Could you extract every entry below and reproduce it exactly?

**Raw records**
-- BEGIN --
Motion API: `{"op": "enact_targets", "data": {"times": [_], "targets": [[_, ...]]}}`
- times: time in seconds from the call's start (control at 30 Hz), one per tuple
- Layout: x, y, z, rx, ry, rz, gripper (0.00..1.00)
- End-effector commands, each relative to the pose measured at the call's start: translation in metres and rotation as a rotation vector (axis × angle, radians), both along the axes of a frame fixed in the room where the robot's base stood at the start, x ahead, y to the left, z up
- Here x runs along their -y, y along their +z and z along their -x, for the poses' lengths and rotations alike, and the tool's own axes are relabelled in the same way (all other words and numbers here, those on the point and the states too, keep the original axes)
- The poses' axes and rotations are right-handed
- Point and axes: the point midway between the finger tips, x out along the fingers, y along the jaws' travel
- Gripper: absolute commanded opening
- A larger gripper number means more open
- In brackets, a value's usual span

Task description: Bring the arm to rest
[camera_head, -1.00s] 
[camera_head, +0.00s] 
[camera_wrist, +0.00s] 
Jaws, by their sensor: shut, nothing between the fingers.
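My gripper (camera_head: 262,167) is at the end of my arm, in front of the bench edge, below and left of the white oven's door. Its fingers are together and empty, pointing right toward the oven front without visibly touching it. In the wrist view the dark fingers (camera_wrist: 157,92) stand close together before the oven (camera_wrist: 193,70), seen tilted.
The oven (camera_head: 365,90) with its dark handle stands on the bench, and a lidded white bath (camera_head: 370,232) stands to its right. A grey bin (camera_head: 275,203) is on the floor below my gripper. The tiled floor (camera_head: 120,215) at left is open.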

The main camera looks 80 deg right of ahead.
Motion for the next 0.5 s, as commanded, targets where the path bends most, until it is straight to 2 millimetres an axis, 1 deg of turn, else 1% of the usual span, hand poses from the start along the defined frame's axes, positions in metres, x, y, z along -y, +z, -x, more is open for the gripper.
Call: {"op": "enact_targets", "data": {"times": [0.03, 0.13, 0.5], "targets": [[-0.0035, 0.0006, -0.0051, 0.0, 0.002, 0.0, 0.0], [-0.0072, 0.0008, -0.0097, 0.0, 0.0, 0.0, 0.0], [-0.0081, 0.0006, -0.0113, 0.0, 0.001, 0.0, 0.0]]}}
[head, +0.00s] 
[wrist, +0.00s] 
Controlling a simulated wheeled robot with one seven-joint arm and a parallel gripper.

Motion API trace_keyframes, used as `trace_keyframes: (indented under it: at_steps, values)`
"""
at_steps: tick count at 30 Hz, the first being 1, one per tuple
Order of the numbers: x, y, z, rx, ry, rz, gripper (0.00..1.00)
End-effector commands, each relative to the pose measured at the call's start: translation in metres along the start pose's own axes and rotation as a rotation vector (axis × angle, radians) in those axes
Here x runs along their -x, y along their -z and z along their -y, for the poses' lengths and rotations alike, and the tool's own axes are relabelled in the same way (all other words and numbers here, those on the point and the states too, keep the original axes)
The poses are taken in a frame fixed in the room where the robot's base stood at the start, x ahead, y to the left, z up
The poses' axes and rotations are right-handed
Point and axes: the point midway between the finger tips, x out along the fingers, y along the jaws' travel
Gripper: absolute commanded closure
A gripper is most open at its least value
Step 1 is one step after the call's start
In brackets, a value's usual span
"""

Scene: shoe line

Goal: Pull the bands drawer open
-- END --
**EXERCISE OUTPUT**
Motion API: `{"op": "enact_targets", "data": {"times": [_], "targets": [[_, ...]]}}`
- times: time in seconds from the call's start (control at 30 Hz), one per tuple
- Layout: x, y, z, rx, ry, rz, gripper (0.00..1.00)
- End-effector commands, each relative to the pose measured at the call's start: translation in metres and rotation as a rotation vector (axis × angle, radians), both along the axes of a frame fixed in the room where the robot's base stood at the start, x ahead, y to the left, z up
- Here x runs along their -y, y along their +z and z along their -x, for the poses' lengths and rotations alike, and the tool's own axes are relabelled in the same way (all other words and numbers here, those on the point and the states too, keep the original axes)
- The poses' axes and rotations are right-handed
- Point and axes: the point midway between the finger tips, x out along the fingers, y along the jaws' travel
- Gripper: absolute commanded opening
- A larger gripper number means more open
- In brackets, a value's usual span

Task description: Bring the arm to rest
[camera_head, -1.00s] 
[camera_head, +0.00s] 
[camera_wrist, +0.00s] 
Jaws, by their sensor: shut, nothing between the fingers.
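My gripper (camera_head: 262,167) is at the end of my arm, in front of the bench edge, below and left of the white oven's door. Its fingers are together and empty, pointing right toward the oven front without visibly touching it. In the wrist view the dark fingers (camera_wrist: 157,92) stand close together before the oven (camera_wrist: 193,70), seen tilted.
The oven (camera_head: 365,90) with its dark handle stands on the bench, and a lidded white bath (camera_head: 370,232) stands to its right. A grey bin (camera_head: 275,203) is on the floor below my gripper. The tiled floor (camera_head: 120,215) at left is open.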

The main camera looks 80 deg right of ahead.
Motion for the next 0.5 s, as commanded, targets where the path bends most, until it is straight to 2 millimetres an axis, 1 deg of turn, else 1% of the usual span, hand poses from the start along the defined frame's axes, positions in metres, x, y, z along -y, +z, -x, more is open for the gripper.
Call: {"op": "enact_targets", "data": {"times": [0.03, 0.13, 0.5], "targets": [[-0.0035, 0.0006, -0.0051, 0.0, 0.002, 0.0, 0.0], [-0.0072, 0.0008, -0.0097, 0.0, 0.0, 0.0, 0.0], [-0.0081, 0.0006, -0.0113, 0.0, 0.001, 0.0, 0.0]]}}
[head, +0.00s] 
[wrist, +0.00s] 
Controlling a simulated wheeled robot with one seven-joint arm and a parallel gripper.

Motion API trace_keyframes, used as `trace_keyframes: (indented under it: at_steps, values)`
"""
at_steps: tick count at 30 Hz, the first being 1, one per tuple
Order of the numbers: x, y, z, rx, ry, rz, gripper (0.00..1.00)
End-effector commands, each relative to the pose measured at the call's start: translation in metres along the start pose's own axes and rotation as a rotation vector (axis × angle, radians) in those axes
Here x runs along their -x, y along their -z and z along their -y, for the poses' lengths and rotations alike, and the tool's own axes are relabelled in the same way (all other words and numbers here, those on the point and the states too, keep the original axes)
The poses are taken in a frame fixed in the room where the robot's base stood at the start, x ahead, y to the left, z up
The poses' axes and rotations are right-handed
Point and axes: the point midway between the finger tips, x out along the fingers, y along the jaws' travel
Gripper: absolute commanded closure
A gripper is most open at its least value
Step 1 is one step after the call's start
In brackets, a value's usual span
"""

Scene: shoe line

Goal: Pull the bands drawer open

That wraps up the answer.